La Mutinerie demeure légèrement figé dans le temps par des artifices alors tendance : une violence finale un peu outrée et dépendante des préceptes contestataires et virulents récents, eux-mêmes initiés par Arthur Penn et son "Bonnie and Clyde", ainsi que par le western spaghetti dont Le Grand Silence (ceci est bien sûr plus manifeste encore dans son "Pancho Villa").
Ailleurs, The Riot bénéficie d'une bonne partition de Krzysztof Komeda ("Le couteau dans l'eau", "Cul de sac", Le bal des vampires... **) qui réutilise ici un bout de musique faite pour "Rosemary's Baby" mais dont un titre est surtout chanté deux fois par un certain Bill Medley, qui sévira plus tard en piaillant du gosier pour "Cobra" ou "Dirty Dancing".
A contrario, et à charge encore contre The Riot, un aspect trop romancé pour être honnête sinon vraiment crédible, d'autant que les panneaux s'affichent comme s'il s'agissait d'une histoire ayant réellement existé, expliquant ce qu'il advint ensuite de certains protagonistes.

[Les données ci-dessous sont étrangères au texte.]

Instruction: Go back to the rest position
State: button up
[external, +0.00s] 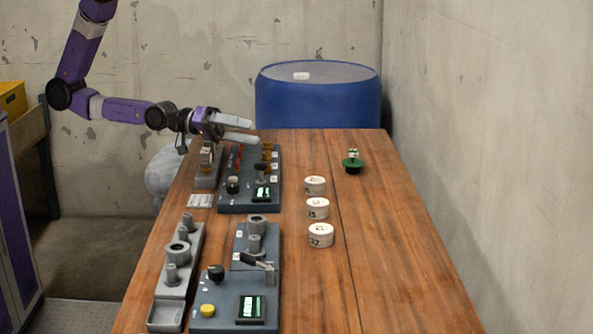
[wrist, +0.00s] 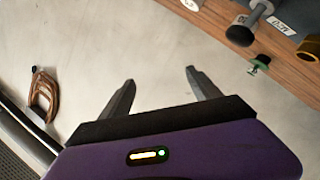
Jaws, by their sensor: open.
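My gripper (external: 253,130) is open and empty. In the external view its two fingers point right, above the far left part of the wooden table (external: 390,260) and over the far end of a dark panel (external: 236,207). In the wrist view my gripper (wrist: 160,76) has its fingers apart with only pale floor (wrist: 150,45) between them. The table edge shows at the upper right of the wrist view, to the right of the fingers.
A nearer panel (external: 222,318) and a grey fitting tray (external: 166,316) stand at the front left. Several white round containers (external: 318,208) stand mid-table. A green piece (external: 352,166) lies beyond them. A blue barrel (external: 318,100) stands behind the table. The table's right side is clear.

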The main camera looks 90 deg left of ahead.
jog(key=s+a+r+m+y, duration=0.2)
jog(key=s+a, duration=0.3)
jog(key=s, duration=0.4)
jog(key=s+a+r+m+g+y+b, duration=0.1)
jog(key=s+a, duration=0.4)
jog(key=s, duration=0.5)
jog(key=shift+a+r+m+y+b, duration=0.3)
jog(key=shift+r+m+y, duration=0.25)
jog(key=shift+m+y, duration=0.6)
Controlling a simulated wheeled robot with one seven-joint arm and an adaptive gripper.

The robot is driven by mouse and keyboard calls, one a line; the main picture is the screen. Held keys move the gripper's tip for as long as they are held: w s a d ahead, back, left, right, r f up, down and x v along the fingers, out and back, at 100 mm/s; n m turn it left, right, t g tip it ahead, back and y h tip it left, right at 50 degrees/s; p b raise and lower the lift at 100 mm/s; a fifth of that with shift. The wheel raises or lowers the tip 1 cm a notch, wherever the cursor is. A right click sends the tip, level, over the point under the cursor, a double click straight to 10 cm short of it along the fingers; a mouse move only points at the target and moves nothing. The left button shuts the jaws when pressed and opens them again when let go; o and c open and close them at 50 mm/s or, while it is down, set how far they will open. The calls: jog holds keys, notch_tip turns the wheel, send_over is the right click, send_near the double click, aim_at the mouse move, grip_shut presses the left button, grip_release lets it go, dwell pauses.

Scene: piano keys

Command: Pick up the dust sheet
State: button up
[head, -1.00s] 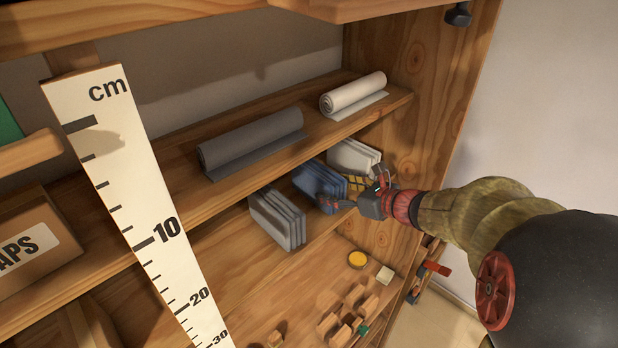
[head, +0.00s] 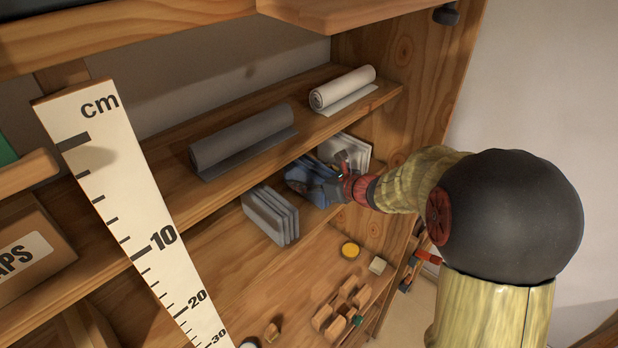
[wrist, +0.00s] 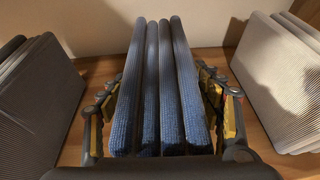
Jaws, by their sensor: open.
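A blue folded cloth (head: 298,174), which may be the dust sheet, stands on edge on the shelf below the two rolls. In the wrist view the blue cloth (wrist: 146,100) shows several upright layers between my fingers. My gripper (head: 335,180) reaches in from the right. In the wrist view my gripper (wrist: 160,92) is open, one yellow-padded finger on each side of the blue cloth, with small gaps visible. A grey folded cloth (head: 268,216) stands to the left of it and a white folded cloth (head: 350,150) to the right.
A grey roll (head: 240,138) and a white roll (head: 342,88) lie on the shelf above, close over my gripper. A large ruler (head: 140,220) stands at the left. Wooden blocks (head: 340,308) and a yellow disc (head: 350,250) sit lower down. The side panel (head: 400,80) closes the right.

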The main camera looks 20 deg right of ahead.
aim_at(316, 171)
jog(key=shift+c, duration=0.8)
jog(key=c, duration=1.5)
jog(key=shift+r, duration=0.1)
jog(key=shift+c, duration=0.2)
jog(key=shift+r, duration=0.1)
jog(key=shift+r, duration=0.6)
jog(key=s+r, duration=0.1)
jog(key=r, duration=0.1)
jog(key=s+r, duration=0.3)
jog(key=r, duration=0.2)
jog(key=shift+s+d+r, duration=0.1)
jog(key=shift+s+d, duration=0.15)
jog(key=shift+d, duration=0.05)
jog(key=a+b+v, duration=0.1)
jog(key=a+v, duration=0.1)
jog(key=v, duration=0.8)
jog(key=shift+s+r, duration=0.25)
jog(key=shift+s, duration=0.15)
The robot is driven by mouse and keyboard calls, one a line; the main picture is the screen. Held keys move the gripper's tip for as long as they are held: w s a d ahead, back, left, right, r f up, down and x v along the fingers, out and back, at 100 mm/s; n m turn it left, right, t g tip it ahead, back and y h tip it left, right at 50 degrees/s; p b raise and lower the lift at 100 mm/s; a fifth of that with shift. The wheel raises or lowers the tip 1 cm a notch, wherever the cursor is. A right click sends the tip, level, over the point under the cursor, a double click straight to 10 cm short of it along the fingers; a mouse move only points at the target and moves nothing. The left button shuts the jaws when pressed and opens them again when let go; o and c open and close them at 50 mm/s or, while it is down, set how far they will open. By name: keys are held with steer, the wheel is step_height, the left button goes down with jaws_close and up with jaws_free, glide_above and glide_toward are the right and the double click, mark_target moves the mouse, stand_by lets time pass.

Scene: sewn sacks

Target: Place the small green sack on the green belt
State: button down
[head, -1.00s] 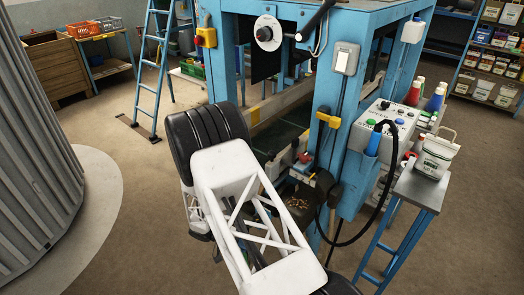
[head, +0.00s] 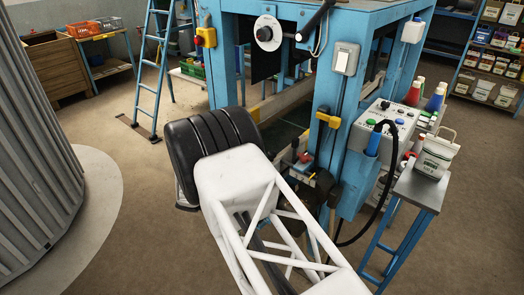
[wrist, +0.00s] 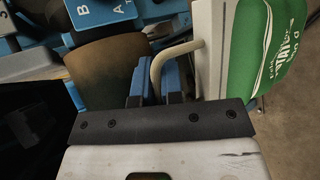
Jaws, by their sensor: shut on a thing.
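The green sack (wrist: 268,50), with white lettering and a pale side panel, hangs at the right in the wrist view, partly cut off by the frame. My gripper (wrist: 155,86), with blue fingertips, is shut on its cream loop handle, just left of the sack. In the head view my own arm hides the gripper and this sack. The green belt (head: 284,134) shows as a dark green strip inside the blue machine frame, partly hidden by my arm.
The blue machine frame (head: 333,110) has upright posts beside the belt. A control box (head: 391,122) with a black hose stands right of it. A white tub-like sack (head: 435,156) with a handle sits on a small metal stand (head: 416,190).

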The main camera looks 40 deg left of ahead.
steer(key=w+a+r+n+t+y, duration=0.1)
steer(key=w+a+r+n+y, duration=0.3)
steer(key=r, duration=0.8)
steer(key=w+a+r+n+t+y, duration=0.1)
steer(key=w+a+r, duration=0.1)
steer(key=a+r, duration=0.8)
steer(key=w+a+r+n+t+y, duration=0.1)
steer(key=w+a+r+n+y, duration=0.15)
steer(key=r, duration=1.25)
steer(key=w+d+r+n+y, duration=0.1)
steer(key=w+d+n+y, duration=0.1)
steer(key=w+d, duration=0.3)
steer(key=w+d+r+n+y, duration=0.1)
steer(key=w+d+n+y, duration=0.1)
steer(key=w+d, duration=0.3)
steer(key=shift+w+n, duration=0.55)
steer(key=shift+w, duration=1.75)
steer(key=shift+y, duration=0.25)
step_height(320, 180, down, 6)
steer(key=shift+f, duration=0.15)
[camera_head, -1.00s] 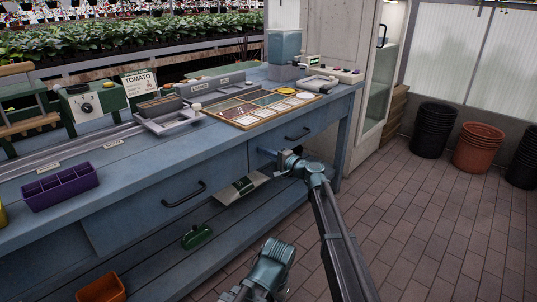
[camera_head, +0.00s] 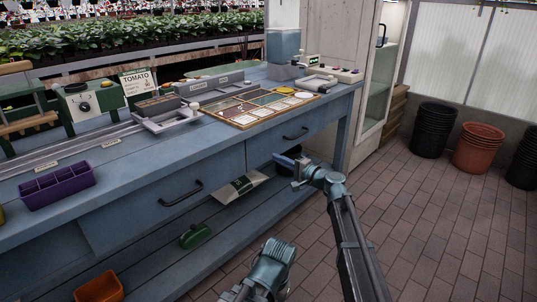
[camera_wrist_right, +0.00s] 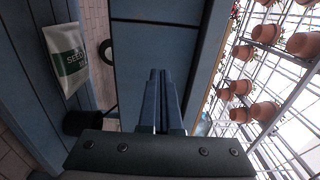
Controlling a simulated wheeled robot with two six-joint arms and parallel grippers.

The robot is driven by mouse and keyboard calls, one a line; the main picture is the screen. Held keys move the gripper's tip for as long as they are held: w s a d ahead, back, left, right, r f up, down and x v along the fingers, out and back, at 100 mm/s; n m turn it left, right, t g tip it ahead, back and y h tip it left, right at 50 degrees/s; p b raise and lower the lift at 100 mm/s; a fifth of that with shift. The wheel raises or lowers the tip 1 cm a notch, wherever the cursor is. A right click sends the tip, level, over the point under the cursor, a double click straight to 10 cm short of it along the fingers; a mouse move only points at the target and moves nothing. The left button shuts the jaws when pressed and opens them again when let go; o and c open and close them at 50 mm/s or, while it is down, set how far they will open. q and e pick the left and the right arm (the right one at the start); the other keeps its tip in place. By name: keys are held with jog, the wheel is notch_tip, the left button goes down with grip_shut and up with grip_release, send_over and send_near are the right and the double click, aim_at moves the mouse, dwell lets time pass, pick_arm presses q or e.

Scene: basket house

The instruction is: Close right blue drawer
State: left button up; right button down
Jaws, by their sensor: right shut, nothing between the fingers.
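The right blue drawer (camera_head: 280,143) is under the right half of the bench top, with a dark bar handle (camera_head: 297,134). Its front looks about flush with the bench; I see no clear gap. A left blue drawer (camera_head: 150,205) with its own dark handle (camera_head: 182,194) is beside it. My right gripper (camera_head: 282,160) is below and in front of the right drawer, apart from its handle. Its two blue fingers are together and empty, and they also show in the right wrist view (camera_wrist_right: 159,85), pointing at a blue panel (camera_wrist_right: 155,55). My left gripper is not in view.
A white-and-green seed bag (camera_head: 240,186) and a green object (camera_head: 195,235) lie on the lower shelf (camera_head: 225,220). A purple tray (camera_head: 57,186) and a wooden-framed board (camera_head: 262,106) are on top. Black and terracotta pots (camera_head: 478,148) stand beyond open floor.

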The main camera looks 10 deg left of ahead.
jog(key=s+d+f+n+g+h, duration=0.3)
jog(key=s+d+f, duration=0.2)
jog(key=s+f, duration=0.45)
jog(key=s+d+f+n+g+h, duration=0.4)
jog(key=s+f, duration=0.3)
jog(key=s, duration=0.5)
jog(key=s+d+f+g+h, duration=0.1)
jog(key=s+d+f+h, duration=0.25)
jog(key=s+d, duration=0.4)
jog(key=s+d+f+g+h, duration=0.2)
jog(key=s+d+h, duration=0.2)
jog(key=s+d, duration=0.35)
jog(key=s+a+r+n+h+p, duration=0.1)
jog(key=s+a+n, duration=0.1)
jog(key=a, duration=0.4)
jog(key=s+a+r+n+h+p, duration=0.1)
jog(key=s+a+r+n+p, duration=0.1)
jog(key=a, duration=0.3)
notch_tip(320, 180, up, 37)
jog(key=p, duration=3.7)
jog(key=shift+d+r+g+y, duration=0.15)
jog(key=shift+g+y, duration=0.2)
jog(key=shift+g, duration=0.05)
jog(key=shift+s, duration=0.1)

Hormis cela, La Mutinerie est un drame à suspens qui peine à démarrer mais qui, peu à peu, trouve son rythme puis se regarde de façon très plaisante, sinon avec un réel intérêt. Kulik affirmait un talent, après La nuit des assassins, peut-être pas démesuré, mais au minimum un sens efficace et vigoureux de la mise en scène.

 

 

Mallox



** A propos du compositeur, très talentueux quant à lui, il décèdera juste après le tournage de façon accidentelle mais aussi de façon assez hallucinante : après une beuverie entre amis, celui-ci est tombé à terre, sa tête heurtant à deux reprises le trottoir (relevé une fois par l'un de ses amis qui, s'y prenant mal, le laissa chuter à nouveau). Il fut ramené ensuite chez lui, assurant que tout allait bien. Peu après encore, c'est aux urgences qu'il se retrouva avant que, très vite, on le déclare cliniquement mort. Il sortit, contre toute attente et au bout d'un moment, de son coma profond, quitta l'hôpital puis rentra à Varsovie où il mourut des suites de ses blessures.